The hero of al-Dimeeni’s novel speaks of his eyes becoming accustomed to the shadows of a cavernous cell: “I was startled by the inscriptions on the walls, which belonged to people I know and thinkers whose books I had read.”
Al-Dimeeni, already jailed for more than a year in Saudi Arabia’s notorious Eilesha prison outside Riyadh, was sentenced May 15 to nine years in prison for sowing dissent, disobeying his rulers and sedition. His sentence and that of two Saudi scholars convicted with him drew international condemnation and astonished Arab literary and reform circles for its severity.

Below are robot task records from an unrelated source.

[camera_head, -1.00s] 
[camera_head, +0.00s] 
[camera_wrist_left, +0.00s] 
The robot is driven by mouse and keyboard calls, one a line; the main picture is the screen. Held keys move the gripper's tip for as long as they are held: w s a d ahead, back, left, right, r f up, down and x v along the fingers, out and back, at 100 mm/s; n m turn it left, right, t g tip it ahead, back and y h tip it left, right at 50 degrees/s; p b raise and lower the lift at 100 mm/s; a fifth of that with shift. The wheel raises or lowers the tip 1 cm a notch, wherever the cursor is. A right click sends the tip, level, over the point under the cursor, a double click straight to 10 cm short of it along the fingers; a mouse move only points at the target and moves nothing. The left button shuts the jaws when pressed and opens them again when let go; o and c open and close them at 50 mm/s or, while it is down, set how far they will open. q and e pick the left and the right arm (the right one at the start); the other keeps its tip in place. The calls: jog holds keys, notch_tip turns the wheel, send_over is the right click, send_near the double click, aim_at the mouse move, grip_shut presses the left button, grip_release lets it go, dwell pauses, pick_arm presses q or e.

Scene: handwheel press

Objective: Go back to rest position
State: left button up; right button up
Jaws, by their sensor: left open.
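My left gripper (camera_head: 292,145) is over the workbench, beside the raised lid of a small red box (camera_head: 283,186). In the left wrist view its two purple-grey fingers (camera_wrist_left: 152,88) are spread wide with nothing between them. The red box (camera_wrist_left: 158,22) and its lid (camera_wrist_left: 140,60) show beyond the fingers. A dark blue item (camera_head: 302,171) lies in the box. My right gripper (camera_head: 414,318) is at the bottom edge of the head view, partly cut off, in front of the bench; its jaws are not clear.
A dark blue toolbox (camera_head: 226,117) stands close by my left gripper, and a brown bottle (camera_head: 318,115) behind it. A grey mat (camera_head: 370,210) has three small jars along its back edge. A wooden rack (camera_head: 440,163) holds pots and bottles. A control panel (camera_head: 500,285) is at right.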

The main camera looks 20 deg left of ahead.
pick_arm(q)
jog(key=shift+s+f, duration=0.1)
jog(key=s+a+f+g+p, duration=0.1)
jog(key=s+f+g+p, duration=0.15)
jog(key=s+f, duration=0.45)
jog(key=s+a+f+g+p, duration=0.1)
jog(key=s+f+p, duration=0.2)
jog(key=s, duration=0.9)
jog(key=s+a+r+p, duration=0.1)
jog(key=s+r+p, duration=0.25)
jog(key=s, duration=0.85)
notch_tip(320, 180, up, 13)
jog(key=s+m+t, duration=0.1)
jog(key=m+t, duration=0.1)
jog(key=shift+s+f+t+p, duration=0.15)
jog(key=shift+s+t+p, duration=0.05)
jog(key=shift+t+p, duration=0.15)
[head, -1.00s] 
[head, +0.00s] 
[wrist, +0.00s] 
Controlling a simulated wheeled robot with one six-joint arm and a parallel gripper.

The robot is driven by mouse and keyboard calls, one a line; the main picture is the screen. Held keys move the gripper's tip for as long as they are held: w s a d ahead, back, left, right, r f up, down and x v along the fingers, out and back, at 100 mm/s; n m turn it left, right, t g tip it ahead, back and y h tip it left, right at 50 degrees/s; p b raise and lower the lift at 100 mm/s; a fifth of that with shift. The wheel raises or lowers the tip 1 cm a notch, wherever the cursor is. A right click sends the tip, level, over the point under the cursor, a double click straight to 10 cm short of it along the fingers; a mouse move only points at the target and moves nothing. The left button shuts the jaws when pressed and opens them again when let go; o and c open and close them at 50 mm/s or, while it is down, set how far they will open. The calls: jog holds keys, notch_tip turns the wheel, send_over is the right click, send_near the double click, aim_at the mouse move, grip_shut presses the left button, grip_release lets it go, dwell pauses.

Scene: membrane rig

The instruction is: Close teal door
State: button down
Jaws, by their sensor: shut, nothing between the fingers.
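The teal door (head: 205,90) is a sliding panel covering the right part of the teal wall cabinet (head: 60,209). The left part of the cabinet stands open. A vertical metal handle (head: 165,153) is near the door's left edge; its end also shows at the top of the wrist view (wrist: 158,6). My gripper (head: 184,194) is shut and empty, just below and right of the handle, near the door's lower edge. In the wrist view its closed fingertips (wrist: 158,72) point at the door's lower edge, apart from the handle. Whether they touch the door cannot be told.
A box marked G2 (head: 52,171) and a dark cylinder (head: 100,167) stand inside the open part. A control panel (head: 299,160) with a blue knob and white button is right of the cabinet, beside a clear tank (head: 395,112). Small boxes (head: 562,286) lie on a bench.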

Abdullah al-Hamed, an academic, was sentenced to seven years in prison, and writer Matrouk al-Faleh got six years. The three men had written a letter to the kingdom’s de facto ruler, Crown Prince Abdullah, calling for political, economic and social reforms - including parliamentary elections in a kingdom that just this year allowed its first, limited elections for weak local councils.
Then, they refused to back down.
Ten other democracy advocates who had signed the letter were released after being compelled to sign an agreement to stop their public reform campaign. Al-Dimeeni, al-Faleh and al-Hamed refused to sign such a statement.
The case has drawn international attention, with the New York-based Human Rights Watch condemning the Saudi government for talking about reform but imposing long prison terms on peaceful advocates of political change.
Al-Dimeeni, 56, is inaccessible to journalists, but his wife, Fawzia al-Oweini, said in a letter published Tuesday in Egypt’s main cultural weekly newspaper Al-Kahera that muzzling liberal voices like her husband’s can only encourage terrorism.
In her open letter to the Saudi leadership that was published in Al-Kahera, al-Oweini accused ultraconservative clerics of being behind her husband’s stiff sentence. Such clerics are often blamed by liberal Saudis and foreigners of creating an environment that fosters terrorism.
“The trend of extremism has taken away a large part of freedom, it is killing freedom,” she said in the letter.
Al-Dimeeni was born to a tribe in the conservative Wahhabi southwestern provinces of Saudi Arabia before moving to the Shiite-dominated Dammam region in the east, an area where many Westerners work in the oil industry. He worked as an engineer for the Saudi oil giant Aramco before joining the editorial board of its magazine, “Caravan.”
He has been critical of the Saudi regime for decades, and has been jailed from time to time since 1986. Before his latest detention, he had published two collections of poetry - “Winds of Positions” and “Whiteness of Times.” He also wrote “A Time for Prison, A Time for Freedom.”
In April, the jailed author was honored at the 2005 PEN Montblanc Literary Gala in New York along with other writers recognized for their work pursuing freedom of expression.
The setting and the characters in “A Gray Cloud,” published in Beirut in 1998, resemble the kingdom and its ruling Al Saud family, which conquered most of the Arabian Peninsula, subduing its tribes and ultimately establishing in 1932 the monarchy that rules the kingdom today.
The hero of “A Gray Cloud” is Sahal al-Jibli, a bank clerk who writes a book about the tribe that controls an imaginary desert nation. In al-Jibli’s story, the tribe becomes angry with the clerk-turned-author, abducts him and jails him until he apologizes.
In prison, al-Jibli is given a number and ordered to forget his real name. “From now on, you are only number 139,” one guard tells him.
In Arab literary circles, al-Dimeeni’s harsh penalty has stirred much discussion.
Liberal Saudi writer Najeeb al-Khonaizi said the imprisonment of al-Dimeeni and his two colleagues had dealt “a severe blow to the reform efforts” in the kingdom. Al-Khonaizi, an old friend of al-Dimeeni who shares his ideas, said silencing liberals will only give conservative clerics leverage.
“His aim is reform, which is the aim of every Saudi - this not a crime,” he said in a telephone interview from Dammam.
Egyptian writer Fatima Naoot said that throughout his writing, al-Dimeeni has “tried to establish a trend of tolerance in a society suppressed by a one-sided religious school.”
“Ali’s dilemma proves that they can imprison the sparrow, but they cannot stop him from singing,” Naoot wrote last month in Cairo’s literary magazine Akbar Al-Adab.
During his past year in detention, al-Dimeeni wrote “Yes, In the Cell, There is a Tune,” a collection emphasizing his dedication to political and social reforms even if jail is the only reward.
“In Eilesha, I tamed my loneliness, and on its walls I wrote my verses,” he wrote.
“My fellows and I have only called for justice/
Not for violence/
We only want to set up a rule of constitution/
Where men and women are treated equally/
From the dimness of the prison’s cell/
My verses will spring like a garden.”